Camões épico – Os Lusíadas
Já vimos que Camões teve uma vida muito atribulada e que viajou bastante, inclusive refazendo a rota de Vasco da Gama na viagem do descobrimento do caminho marítimo para as Índias. Conta a história que numa dessas viagens Camões e sua amada Dinamene naufragam às margens do rio Mekong, no Camboja. Nessa viagem Camões também trazia consigo um manuscrito de sua grande obra, Os Lusíadas. Muitas pessoas brincam com esse episódio dizendo que no momento do naufrágio, com aquela confusão, Camões não sabia a quem salvar, se a amada ou sua obra prima. No final do incidente, a amada morre e o manuscrito permanece intacto.
Publicado em 1572, o texto Os Lusíadas é considerado o maior poema épico da língua portuguesa,
não só por sua extensão, mas por seu imenso valor literário e histórico. E
porque sua extensão? Muitos alunos se assustam com o tamanho da obra, composta
por dez cantos organizados contendo em média cento e dez oitavas, perfazendo um
total de oito mil oitocentos e dezesseis (8.816) versos decassílabos. Como já
vimos, os versos decassílabos são os versos compostos por dez sílabas poéticas
e as oitavas são composições com estrofes de oito versos.
Mas o que é um poema épico ou uma epopeia?
A epopeia, uma das formas clássicas, é a narrativa de cunho histórico que registra poeticamente os grandes feitos, as aventuras de um herói ou de um povo. Para facilitar nossa compreensão, podemos falar que a epopeia é um longo poema narrativo.
A linguagem empregada na epopeia é sempre nobre, formal e muito solene, diferentemente da linguagem que usamos no dia-a-dia, daí a dificuldade de muitos alunos para compreender a beleza de tamanha obra. Mas a partir dessa aula eu espero que a linguagem rebuscada e a extensão do texto não sejam empecilhos para a sua leitura.
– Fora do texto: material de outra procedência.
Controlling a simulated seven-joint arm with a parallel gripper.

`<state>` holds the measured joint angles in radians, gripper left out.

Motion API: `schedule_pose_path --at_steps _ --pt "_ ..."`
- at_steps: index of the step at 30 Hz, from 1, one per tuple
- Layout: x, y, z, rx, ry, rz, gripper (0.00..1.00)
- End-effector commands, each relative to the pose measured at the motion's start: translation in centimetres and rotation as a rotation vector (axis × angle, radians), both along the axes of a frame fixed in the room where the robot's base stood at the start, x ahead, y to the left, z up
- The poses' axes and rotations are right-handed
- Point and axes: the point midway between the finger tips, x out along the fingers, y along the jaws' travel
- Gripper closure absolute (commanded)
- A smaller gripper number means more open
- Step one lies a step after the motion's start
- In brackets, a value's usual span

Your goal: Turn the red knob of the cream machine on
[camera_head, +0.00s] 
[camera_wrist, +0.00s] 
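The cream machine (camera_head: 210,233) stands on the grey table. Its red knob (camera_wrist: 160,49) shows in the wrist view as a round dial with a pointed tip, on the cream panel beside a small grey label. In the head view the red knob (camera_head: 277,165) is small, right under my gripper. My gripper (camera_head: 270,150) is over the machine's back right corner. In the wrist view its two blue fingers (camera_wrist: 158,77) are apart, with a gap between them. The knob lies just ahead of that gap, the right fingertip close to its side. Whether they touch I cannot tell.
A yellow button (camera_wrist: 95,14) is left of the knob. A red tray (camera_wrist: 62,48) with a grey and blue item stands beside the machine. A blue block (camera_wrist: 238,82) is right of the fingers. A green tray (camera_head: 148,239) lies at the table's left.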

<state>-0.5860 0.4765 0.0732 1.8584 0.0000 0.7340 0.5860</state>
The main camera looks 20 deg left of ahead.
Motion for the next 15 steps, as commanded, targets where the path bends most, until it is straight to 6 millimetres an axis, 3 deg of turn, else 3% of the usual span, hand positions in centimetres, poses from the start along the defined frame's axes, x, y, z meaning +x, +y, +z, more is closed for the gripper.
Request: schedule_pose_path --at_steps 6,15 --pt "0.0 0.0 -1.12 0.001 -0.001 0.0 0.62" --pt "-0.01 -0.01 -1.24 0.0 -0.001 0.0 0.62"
Todo poema épico apresenta uma estrutura rígida, herdada da Antiguidade Clássica. As partes de uma epopéia são as seguintes:
1ª - Proposição
2ª - Invocação
3ª - Dedicatória
4ª - Narração
5ª - Epílogo
1ª - Proposição = parte
em que se apresenta o assunto.
2ª - Invocação = parte
em que o poeta pede auxílio aos deuses ou às musas (figuras femininas, musas
inspiradoras dos poetas) para a realização da sua árdua tarefa, ou seja, escrever
o próprio poema.
3ª
- Dedicatória ou oferecimento = parte em que o poeta oferece a sua obra a
uma figura ilustre.
4ª
- Narração = parte em que ocorre a história propriamente dita.
5ª - Epílogo = é
o final da história, é o desfecho da narrativa.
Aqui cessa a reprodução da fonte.